Ah, the family reunion. Relatives you only see once a year gather in some predetermined spot to swap stories from the previous 12 months, eat deviled eggs and run over livestock in luxury cars.
Wait ... not every family does that?
Well, I guess this deserves a story then. For as long as I can remember, my father’s family meets in Perry County, Pa., for our reunion. For those of you unfamiliar with Perry County, picture the most rural section of Sussex County you can imagine, then mentally make that the bustling downtown of the surrounding area. Think of the movie “Deliverance” — then imagine the people in that film being a little less street-wise.
However, the event is always full of good times. The food is great, the company is precious and the alcohol flows like Lindsey Lohan just returned from being stranded in a desert. Plus, there always seems to be one story or another that stands out from each reunion.
Oh, the star of the story changes from year to year. One year, it was how myself and a handful of cousins disappeared from the reunion for a few hours, then returned a little bit too full of adult liquid spirit than teenagers should. Another year, it was an uncle tumbling down a hill outside the American Legion after hitting the reunion keg a little too hard.
This year was my father’s turn at bat.
My parents recently retired and moved their home from Denver to North Carolina. Excited that he no longer had to fly across the country to get to the reunion, my dad decided to make the nine-hour drive to Pennsylvania. He loaded up his iPod, set the GPS and drove north in his beloved Jaguar to enjoy his annual family fest.
And he didn’t have any problems the entire trip. No tickets. No accidents. No flat tires that he wouldn’t know how to fix if it happened.
Life was grand for the guy. He got to Pennsylvania in time for his cousin’s birthday party Friday night, was able to say hello to all the relatives he so enjoys seeing and he knew his little pride and joy (that’s me, if you didn’t know already) was coming up the next morning. The ride back from that party was where he encountered some problems — two of them, to be precise.
See, my dad hit two sheep with his car.
To be fair, all accounts from those in his car said the black sheep that had wandered into the dark country road were impossible to see until he hit them. And I’ve got it on pretty good authority that alcohol was not a contributing factor. Still, it’s not every day that you hear about a guy running his Jaguar into two black sheep.
The sheep ran off right after the accident, and a subsequent search of the area didn’t find them lying in a ditch or anything, so we’re assuming they’re fine. But my dad’s car had some pretty good damage on it, and a mechanic at a local garage also pointed out another bit of aesthetic damage to my dad’s car.
“That’s sheep (we’ll say “excrement” in this space),” pointed out the mechanic. “They got so scared when you hit them they released their bowels.”
“You might want to check out my seat then,” countered my dad. “I got pretty scared, too.”
Word soon got out about what had happened to my father, and the good times started rolling.
“You hit two sheep?” asked my cousin Randy. “You wiped out half the eligible women in Perry County!”
Men working the barbecue openly called for my father to supply the mutton, a few others suggested that my dad supplied the wool for the family’s winter sweaters and I simply told my dad there was nothing to be ashamed of — you know, no reason to act sheepish about the whole situation.
But dad took it all with a sense of humor, especially when he learned that his insurance would cover the damages.
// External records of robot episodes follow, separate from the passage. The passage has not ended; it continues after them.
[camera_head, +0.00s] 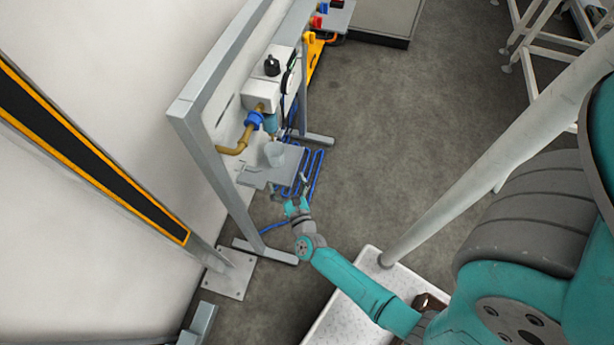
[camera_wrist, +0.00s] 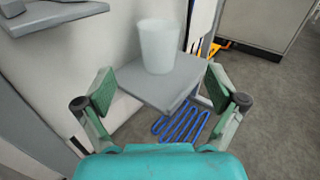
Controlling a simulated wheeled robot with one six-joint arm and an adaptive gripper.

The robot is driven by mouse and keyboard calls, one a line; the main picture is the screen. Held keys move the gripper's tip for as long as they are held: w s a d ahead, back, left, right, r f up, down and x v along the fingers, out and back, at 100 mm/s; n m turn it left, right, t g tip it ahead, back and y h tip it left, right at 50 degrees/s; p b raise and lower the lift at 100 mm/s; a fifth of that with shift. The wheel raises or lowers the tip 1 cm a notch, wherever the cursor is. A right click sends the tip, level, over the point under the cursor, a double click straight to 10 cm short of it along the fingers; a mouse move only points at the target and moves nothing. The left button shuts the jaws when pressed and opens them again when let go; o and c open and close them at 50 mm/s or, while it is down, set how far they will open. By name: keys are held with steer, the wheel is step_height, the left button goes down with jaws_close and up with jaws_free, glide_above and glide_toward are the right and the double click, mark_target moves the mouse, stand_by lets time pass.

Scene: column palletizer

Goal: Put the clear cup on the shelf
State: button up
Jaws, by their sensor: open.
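In the wrist view the cup (camera_wrist: 159,46) looks whitish and translucent, upright on the grey shelf plate (camera_wrist: 163,88). My gripper (camera_head: 297,200) is just in front of the shelf, apart from the cup. In the wrist view its two green fingers (camera_wrist: 160,88) are spread wide and empty, with the cup beyond and between them.
A blue coiled hose (camera_wrist: 181,122) hangs below the shelf. Another grey plate (camera_wrist: 50,14) is at upper left in the wrist view. A brass pipe with a blue fitting (camera_head: 253,118) and a white box (camera_head: 270,92) sit above the cup. Grey floor (camera_head: 380,150) to the right is clear.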

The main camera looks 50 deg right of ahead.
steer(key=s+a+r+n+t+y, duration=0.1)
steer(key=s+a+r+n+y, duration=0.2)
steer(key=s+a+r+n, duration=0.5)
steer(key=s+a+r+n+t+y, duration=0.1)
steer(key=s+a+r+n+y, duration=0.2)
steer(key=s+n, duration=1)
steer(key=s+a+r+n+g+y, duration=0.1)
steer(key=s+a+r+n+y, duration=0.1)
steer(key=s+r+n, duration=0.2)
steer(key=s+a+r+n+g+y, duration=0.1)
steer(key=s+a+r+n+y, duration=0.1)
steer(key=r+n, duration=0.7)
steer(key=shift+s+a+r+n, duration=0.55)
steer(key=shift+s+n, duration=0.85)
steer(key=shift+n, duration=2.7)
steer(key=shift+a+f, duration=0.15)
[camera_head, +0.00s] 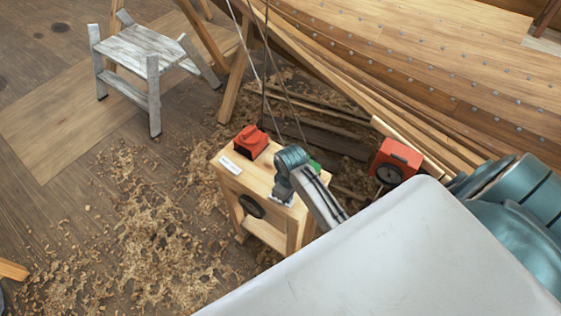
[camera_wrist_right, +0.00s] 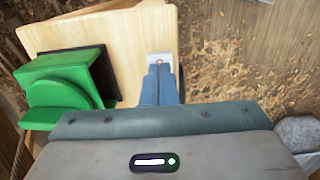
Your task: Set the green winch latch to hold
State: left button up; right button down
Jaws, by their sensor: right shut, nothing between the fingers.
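The green winch (camera_wrist_right: 62,92) is a green block with a rounded drum on a black base, fixed to the wooden stand (camera_wrist_right: 110,35) at left in the right wrist view. In the head view only a bit of the green winch (camera_head: 315,165) shows behind my arm. My right gripper (camera_wrist_right: 160,75) is shut and empty, its fingertips by a small pale metal plate (camera_wrist_right: 158,58) on the stand top. Whether they touch it I cannot tell. My right gripper (camera_head: 284,200) also shows over the stand's front edge. I cannot make out a latch setting. My left gripper is out of view.
A red block (camera_head: 251,141) and a white label (camera_head: 230,165) are on the same stand. A red box with a dark dial (camera_head: 396,160) stands to the right by the hull (camera_head: 430,70). Cords hang down behind. A grey step stool (camera_head: 145,50) stands back left.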

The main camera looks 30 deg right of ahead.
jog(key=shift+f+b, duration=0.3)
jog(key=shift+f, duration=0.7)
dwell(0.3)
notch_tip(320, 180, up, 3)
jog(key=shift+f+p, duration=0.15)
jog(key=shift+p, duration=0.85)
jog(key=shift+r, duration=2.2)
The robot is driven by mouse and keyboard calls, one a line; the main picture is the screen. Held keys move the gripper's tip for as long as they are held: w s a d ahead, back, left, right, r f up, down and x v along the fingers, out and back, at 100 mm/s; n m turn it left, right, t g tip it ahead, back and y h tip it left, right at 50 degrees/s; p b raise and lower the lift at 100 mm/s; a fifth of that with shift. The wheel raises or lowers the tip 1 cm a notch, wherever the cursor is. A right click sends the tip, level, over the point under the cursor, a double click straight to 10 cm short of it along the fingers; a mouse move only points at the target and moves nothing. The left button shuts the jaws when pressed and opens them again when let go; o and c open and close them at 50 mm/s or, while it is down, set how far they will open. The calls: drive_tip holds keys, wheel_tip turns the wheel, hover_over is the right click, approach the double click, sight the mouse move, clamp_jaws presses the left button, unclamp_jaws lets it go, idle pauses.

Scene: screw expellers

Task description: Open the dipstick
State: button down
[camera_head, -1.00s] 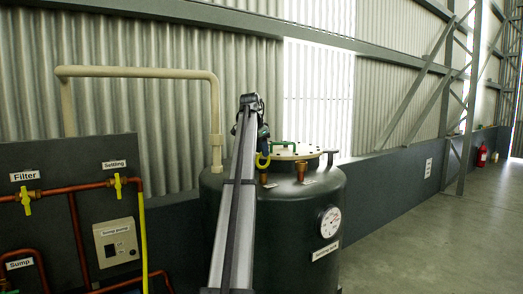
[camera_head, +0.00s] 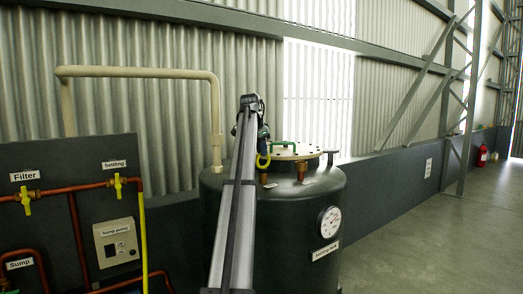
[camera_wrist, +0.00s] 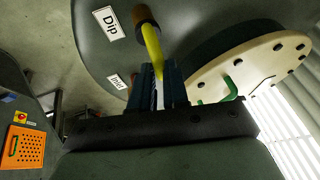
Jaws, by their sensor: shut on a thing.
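The dipstick (camera_head: 262,160) has a yellow loop handle and stands over a copper-brown fitting (camera_head: 263,179) on top of the dark settling tank (camera_head: 290,225). In the wrist view, the yellow dipstick handle (camera_wrist: 153,45) runs from the brown fitting (camera_wrist: 144,15) down between my fingers, beside a white "Dip" label (camera_wrist: 111,23). My gripper (camera_wrist: 159,88) is shut on the dipstick handle; it also shows in the head view (camera_head: 263,147), just above the loop. The rod below the fitting is hidden, and I cannot tell whether it has lifted.
A cream bolted lid (camera_wrist: 250,68) with green handles sits close beside my gripper. A second copper fitting (camera_head: 301,171) and an "Inlet" label (camera_wrist: 118,82) are nearby. A pipe panel (camera_head: 80,200) stands left; open floor (camera_head: 430,230) lies right.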

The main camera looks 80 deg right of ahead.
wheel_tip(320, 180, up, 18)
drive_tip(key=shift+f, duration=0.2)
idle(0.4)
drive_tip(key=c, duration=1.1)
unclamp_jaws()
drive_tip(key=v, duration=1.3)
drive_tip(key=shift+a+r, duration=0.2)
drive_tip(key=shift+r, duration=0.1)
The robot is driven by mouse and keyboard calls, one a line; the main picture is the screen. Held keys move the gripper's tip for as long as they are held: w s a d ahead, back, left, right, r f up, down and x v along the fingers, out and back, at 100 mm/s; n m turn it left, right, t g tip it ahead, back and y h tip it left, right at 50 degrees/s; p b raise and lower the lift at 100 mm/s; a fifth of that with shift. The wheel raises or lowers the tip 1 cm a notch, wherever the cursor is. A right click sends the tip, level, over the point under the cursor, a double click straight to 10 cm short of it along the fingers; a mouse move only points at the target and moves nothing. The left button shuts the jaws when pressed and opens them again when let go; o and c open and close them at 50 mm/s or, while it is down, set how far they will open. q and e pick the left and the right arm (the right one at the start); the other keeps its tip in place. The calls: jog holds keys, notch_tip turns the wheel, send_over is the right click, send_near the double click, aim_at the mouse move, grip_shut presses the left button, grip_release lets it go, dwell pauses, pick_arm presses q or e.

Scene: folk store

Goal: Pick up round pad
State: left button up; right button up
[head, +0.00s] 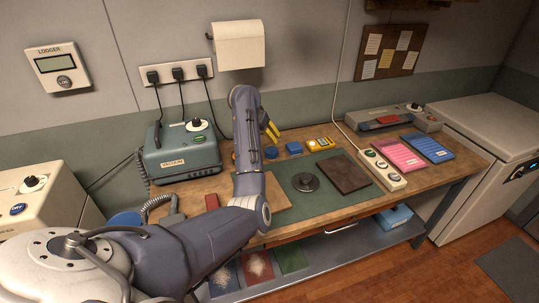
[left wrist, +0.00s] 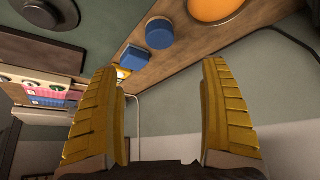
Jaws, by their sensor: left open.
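A small blue round pad (head: 271,153) lies at the back of the workbench, left of a blue square block (head: 293,148). Both show in the left wrist view, the round blue pad (left wrist: 159,33) beside the square block (left wrist: 134,58). A larger orange round piece (left wrist: 214,6) is cut off by that view's top edge. A dark round disc with a raised centre (head: 305,182) sits on the green mat (head: 325,196). My left gripper (head: 272,130) is above the bench's back edge near the blue pieces. Its yellow fingers (left wrist: 165,105) are apart with nothing between them. My right gripper is not in view.
A teal vacuum unit (head: 182,150) stands on the left of the bench. A brown square plate (head: 344,172), a power strip (head: 382,168) and pink and blue trays (head: 427,148) lie to the right. A cable hangs down the wall behind the bench.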

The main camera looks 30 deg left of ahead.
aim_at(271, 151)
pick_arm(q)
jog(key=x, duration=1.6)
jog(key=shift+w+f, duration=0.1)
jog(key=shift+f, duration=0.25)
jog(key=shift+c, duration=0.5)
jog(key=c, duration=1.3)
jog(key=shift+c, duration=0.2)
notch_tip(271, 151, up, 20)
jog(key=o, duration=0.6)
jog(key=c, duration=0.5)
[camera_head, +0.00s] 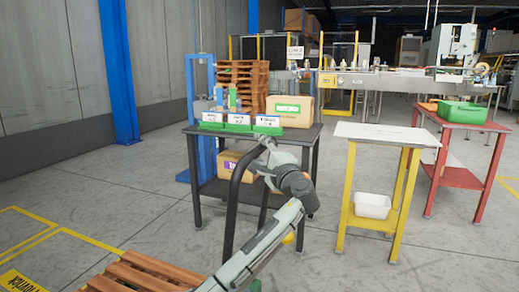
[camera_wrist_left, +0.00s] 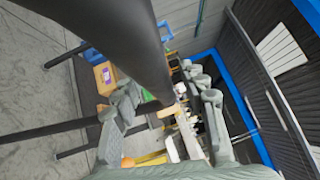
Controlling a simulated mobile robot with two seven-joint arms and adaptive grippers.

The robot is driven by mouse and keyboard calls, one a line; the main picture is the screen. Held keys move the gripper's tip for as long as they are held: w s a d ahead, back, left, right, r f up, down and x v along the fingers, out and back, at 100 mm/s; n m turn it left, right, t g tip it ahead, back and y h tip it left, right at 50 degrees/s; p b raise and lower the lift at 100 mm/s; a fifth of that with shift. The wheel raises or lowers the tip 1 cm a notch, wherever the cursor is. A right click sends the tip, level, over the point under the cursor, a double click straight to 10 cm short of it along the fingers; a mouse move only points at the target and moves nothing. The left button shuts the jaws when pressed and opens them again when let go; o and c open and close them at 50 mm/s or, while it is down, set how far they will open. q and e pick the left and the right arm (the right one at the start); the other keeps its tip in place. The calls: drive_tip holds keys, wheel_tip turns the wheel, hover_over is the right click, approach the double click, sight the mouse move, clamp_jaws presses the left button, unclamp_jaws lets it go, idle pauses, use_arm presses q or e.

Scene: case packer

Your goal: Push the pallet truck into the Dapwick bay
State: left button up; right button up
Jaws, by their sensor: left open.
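The black curved handle (camera_head: 232,205) of the pallet truck rises in front of the dark table in the head view. The truck's wooden pallet (camera_head: 140,275) shows at the bottom edge; most of the truck is out of view. My left gripper (camera_head: 264,154) is at the top of the handle. In the left wrist view the handle (camera_wrist_left: 115,35) is a thick dark bar close to the open left gripper's fingers (camera_wrist_left: 167,115); I cannot tell whether they touch it. Yellow lines (camera_head: 75,236) and a yellow floor label (camera_head: 20,282), not readable, lie at lower left. My right gripper is not in view.
A dark table (camera_head: 305,137) with green bins and a carton (camera_head: 290,112) stands ahead. A yellow-legged table (camera_head: 385,132) and a red table (camera_head: 465,122) stand to its right. Grey floor (camera_head: 120,185) is clear on the left, up to the wall and blue post (camera_head: 118,70).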

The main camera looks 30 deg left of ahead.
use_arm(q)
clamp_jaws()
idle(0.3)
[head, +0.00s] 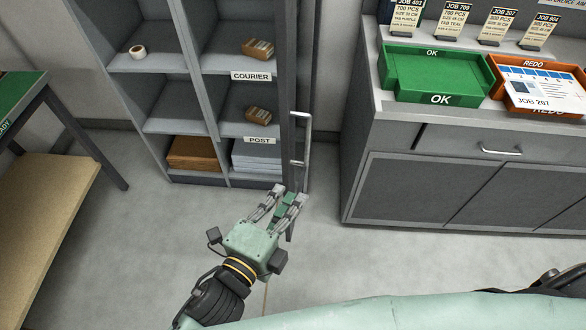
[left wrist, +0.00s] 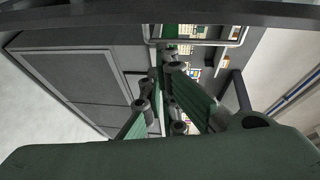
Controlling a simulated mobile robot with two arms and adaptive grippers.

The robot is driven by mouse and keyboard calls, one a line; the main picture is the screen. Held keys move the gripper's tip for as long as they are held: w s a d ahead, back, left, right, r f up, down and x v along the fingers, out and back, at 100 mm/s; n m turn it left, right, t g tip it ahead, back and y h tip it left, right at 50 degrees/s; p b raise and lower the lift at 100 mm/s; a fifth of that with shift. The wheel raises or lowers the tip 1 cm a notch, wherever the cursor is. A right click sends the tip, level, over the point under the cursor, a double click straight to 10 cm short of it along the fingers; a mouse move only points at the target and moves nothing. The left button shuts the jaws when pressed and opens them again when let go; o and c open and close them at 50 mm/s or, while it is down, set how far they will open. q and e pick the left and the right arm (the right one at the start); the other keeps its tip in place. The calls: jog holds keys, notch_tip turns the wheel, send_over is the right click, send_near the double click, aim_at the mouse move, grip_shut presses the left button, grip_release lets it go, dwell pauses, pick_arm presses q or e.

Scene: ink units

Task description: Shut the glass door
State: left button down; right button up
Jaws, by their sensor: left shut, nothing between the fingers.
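The glass door (head: 291,215) stands open at the right side of the grey shelf unit, seen nearly edge-on in the head view. Its metal bar handle (head: 307,140) is upright at the door's free edge. In the left wrist view a pale metal bar (left wrist: 195,42), which looks like the handle, crosses beyond the fingers. My left gripper (head: 288,193) is shut and empty, low beside the door and below the handle in the picture. Whether it touches the door I cannot tell. Its fingers also show in the left wrist view (left wrist: 163,78). My right gripper is not in view.
The shelf unit (head: 215,90) holds small brown packs, a tape roll (head: 138,51) and paper stacks. A grey cabinet (head: 400,185) with a green tray (head: 440,98) and an orange tray (head: 495,67) stands to the right. A bench (head: 45,205) is at left. Floor between is clear.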

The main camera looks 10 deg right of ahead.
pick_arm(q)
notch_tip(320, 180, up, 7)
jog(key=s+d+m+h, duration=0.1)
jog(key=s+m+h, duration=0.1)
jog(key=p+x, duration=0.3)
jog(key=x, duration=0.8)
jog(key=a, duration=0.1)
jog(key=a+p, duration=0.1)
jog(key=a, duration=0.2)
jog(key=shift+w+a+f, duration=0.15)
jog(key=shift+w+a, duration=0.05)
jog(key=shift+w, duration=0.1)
And, quite honestly, I’m hoping that he’s taking it just as well as he’s reading this online from North Carolina. Actually, I’m guessing his forehead is getting all red right now and he’s shaking his head in the Wilford Brimley-style that he so often does when he wants to grab one of his children by ...
But I digress.
The joy of this whole story to me is not as much about my dad’s exploits with the sheep as much as it is how this legend will grow over time. See, this year it was two sheep he hit with his car. Next year, it will be four sheep that he ran into while on a bicycle. In five reunions, the tale will be that my dad hit six sheep, four missionaries walking down the side of the road and a Big Foot while navigating his way down a windy road on a skateboard.
You just have to love family reunions.